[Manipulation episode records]

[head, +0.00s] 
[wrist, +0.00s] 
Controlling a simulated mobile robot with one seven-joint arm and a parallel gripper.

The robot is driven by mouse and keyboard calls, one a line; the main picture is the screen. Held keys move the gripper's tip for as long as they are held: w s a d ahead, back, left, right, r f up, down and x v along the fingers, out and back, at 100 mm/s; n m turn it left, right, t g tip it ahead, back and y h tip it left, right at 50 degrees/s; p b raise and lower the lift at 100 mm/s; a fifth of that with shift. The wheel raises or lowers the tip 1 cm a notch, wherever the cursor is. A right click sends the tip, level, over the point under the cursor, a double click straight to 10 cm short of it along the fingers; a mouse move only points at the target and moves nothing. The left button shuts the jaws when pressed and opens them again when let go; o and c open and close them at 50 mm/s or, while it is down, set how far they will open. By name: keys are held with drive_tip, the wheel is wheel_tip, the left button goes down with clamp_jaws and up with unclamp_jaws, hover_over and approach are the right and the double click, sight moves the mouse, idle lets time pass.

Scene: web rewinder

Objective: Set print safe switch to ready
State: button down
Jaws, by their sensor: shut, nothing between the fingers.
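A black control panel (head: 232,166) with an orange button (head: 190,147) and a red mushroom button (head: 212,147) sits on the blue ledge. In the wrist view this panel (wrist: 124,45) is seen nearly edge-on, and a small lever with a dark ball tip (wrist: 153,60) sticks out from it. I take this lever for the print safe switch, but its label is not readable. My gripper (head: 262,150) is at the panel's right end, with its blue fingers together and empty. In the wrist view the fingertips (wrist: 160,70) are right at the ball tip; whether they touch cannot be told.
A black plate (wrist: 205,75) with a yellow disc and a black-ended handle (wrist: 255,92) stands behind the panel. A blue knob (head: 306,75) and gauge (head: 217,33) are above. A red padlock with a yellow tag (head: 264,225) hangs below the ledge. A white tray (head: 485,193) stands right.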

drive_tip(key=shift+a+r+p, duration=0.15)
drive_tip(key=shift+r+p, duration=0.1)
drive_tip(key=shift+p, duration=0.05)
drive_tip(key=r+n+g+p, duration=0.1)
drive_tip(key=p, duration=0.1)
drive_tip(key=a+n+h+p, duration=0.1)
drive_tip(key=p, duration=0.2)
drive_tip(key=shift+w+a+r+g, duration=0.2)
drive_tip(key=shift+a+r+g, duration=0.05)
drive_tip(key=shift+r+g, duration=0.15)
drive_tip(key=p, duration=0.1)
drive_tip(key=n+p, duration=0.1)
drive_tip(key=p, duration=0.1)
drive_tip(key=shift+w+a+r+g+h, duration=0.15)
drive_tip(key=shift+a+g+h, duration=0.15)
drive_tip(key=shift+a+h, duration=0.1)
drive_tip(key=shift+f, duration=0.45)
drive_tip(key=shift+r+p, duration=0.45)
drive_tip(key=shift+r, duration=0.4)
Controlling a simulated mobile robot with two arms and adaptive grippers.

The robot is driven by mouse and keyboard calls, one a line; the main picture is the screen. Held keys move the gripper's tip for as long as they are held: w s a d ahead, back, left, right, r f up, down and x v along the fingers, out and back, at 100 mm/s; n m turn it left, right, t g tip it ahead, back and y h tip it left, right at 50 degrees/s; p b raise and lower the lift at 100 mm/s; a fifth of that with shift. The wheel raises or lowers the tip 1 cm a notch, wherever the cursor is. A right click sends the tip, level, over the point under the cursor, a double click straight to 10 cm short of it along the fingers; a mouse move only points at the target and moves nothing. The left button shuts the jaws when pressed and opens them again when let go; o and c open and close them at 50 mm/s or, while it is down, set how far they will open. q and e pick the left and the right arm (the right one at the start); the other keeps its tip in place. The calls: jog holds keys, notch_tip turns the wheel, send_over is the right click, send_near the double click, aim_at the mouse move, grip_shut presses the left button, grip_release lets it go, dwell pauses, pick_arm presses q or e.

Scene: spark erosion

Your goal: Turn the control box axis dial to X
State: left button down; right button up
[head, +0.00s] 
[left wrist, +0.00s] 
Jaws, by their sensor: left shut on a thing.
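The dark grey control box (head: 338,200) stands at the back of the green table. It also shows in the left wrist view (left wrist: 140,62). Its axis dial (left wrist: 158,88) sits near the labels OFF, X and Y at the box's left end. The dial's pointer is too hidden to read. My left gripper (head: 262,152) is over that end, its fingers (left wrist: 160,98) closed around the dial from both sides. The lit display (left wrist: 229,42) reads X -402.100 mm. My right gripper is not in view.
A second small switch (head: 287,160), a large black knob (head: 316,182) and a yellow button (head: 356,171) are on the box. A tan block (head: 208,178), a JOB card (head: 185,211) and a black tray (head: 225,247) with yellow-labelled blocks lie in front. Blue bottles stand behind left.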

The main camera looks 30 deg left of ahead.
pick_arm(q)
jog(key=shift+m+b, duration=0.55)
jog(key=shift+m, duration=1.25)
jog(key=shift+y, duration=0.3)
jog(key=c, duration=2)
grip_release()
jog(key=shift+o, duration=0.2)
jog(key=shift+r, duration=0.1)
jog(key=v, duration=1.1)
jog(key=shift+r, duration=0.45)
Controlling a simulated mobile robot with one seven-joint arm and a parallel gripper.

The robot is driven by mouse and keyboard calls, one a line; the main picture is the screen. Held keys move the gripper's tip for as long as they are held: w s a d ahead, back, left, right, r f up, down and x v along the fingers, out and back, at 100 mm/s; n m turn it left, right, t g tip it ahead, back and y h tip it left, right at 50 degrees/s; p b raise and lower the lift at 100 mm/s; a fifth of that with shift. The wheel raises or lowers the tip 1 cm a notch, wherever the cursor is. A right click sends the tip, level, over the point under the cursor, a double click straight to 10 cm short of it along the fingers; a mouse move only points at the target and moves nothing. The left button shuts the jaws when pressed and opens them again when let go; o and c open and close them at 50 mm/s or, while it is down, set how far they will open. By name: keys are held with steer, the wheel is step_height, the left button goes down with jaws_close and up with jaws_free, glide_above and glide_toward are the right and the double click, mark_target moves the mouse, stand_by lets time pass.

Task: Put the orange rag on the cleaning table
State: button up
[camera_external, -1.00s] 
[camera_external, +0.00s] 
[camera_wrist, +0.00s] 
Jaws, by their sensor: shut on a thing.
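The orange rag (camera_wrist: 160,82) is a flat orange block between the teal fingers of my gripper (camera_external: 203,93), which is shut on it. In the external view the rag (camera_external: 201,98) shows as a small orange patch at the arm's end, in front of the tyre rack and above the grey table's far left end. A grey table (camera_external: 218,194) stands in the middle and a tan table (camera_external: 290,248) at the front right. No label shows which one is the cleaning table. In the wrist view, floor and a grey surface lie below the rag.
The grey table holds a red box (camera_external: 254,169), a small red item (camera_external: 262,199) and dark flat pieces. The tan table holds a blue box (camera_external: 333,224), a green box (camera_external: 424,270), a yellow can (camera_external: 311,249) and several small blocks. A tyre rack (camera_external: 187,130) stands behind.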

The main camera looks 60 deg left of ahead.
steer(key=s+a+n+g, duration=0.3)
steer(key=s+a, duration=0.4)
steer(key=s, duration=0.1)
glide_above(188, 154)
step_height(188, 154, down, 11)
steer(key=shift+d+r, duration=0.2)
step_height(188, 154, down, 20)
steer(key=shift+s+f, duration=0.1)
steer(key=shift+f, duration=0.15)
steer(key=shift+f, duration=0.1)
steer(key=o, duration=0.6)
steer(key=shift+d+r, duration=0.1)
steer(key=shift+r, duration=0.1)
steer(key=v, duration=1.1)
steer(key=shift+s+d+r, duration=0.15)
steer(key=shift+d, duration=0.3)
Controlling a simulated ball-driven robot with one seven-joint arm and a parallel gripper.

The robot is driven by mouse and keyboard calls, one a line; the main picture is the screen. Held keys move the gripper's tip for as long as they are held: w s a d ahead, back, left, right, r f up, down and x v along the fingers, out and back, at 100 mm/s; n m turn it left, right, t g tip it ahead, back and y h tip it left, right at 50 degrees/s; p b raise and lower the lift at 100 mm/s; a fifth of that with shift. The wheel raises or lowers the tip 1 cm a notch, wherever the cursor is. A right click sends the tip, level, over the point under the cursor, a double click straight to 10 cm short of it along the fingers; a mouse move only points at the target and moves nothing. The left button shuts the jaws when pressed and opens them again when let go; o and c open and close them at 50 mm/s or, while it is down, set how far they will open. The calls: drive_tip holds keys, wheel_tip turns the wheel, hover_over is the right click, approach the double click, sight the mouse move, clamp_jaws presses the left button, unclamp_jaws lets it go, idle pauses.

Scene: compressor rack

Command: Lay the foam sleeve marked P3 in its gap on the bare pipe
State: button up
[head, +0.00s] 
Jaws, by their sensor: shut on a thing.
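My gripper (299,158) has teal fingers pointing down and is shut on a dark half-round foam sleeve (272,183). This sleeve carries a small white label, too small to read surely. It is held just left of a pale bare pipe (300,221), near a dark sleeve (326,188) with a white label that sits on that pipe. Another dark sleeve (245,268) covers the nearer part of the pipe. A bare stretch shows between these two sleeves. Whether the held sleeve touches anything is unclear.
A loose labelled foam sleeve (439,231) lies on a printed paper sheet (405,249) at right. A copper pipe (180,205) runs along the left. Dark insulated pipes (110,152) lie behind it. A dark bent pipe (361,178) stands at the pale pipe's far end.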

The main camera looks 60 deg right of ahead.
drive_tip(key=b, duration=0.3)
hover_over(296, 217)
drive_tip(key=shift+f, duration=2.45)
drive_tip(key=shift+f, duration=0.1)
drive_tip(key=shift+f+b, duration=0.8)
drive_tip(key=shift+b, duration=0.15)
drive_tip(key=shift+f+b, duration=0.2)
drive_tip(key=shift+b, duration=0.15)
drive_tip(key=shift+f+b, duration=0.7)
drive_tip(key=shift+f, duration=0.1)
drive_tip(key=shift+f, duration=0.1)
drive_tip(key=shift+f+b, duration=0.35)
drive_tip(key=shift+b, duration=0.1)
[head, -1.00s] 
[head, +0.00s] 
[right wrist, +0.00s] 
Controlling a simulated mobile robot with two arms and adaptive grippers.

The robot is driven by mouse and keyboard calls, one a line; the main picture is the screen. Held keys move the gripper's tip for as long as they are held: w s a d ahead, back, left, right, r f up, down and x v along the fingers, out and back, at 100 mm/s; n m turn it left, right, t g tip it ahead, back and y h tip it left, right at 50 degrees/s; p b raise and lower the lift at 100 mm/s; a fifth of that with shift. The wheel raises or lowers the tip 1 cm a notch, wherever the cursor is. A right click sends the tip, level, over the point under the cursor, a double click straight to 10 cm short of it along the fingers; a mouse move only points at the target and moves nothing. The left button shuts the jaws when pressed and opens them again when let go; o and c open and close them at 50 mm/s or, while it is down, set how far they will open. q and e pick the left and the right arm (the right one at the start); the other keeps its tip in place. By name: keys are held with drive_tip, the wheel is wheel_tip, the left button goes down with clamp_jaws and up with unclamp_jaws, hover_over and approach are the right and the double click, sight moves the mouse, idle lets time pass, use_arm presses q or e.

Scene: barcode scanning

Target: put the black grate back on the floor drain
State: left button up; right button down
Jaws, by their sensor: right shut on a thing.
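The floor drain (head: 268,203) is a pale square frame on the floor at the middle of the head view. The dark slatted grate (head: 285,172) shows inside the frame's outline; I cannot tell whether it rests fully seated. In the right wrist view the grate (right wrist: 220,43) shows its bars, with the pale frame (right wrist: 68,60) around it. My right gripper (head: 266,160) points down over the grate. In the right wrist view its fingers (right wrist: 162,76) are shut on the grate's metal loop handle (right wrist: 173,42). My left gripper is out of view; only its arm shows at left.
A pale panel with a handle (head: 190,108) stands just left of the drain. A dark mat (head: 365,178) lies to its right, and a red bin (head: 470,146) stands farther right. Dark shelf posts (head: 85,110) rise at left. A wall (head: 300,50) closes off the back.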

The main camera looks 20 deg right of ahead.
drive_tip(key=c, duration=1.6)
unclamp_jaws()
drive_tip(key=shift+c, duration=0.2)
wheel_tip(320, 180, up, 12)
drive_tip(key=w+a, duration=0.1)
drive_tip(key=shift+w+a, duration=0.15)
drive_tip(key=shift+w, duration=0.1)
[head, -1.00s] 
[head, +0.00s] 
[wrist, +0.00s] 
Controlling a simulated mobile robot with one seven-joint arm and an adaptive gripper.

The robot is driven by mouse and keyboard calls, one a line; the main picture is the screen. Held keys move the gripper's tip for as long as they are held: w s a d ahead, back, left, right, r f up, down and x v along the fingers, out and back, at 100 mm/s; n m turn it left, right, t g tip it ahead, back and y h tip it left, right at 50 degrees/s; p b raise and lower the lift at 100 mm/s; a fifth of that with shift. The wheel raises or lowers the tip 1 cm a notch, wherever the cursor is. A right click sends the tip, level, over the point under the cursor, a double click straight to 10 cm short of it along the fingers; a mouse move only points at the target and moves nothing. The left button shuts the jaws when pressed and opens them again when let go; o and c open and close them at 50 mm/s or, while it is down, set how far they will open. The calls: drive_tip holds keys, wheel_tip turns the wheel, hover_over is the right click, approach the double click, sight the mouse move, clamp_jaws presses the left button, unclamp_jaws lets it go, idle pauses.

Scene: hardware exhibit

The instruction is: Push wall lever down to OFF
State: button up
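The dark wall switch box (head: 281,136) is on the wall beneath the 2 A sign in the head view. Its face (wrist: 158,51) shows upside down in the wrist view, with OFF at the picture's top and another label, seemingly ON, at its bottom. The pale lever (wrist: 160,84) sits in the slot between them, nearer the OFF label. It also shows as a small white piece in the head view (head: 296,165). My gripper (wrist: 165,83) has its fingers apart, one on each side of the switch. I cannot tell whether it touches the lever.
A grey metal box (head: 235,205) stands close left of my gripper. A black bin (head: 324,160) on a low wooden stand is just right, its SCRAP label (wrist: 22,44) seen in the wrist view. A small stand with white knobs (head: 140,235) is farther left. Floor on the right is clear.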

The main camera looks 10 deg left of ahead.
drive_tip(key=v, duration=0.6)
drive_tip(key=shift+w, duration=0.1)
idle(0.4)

**TASK OBJECTIVE:** Output the section opening with the line that has "The main camera looks 20 deg right of ahead." and closing with the line that has "an adaptive gripper.". Keep both end lines and leave out the rest.

**WORKED ANSWER:**
The main camera looks 20 deg right of ahead.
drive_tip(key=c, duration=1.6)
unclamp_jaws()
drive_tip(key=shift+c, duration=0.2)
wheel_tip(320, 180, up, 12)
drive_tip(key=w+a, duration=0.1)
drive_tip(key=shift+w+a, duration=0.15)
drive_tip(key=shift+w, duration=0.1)
[head, -1.00s] 
[head, +0.00s] 
[wrist, +0.00s] 
Controlling a simulated mobile robot with one seven-joint arm and an adaptive gripper.

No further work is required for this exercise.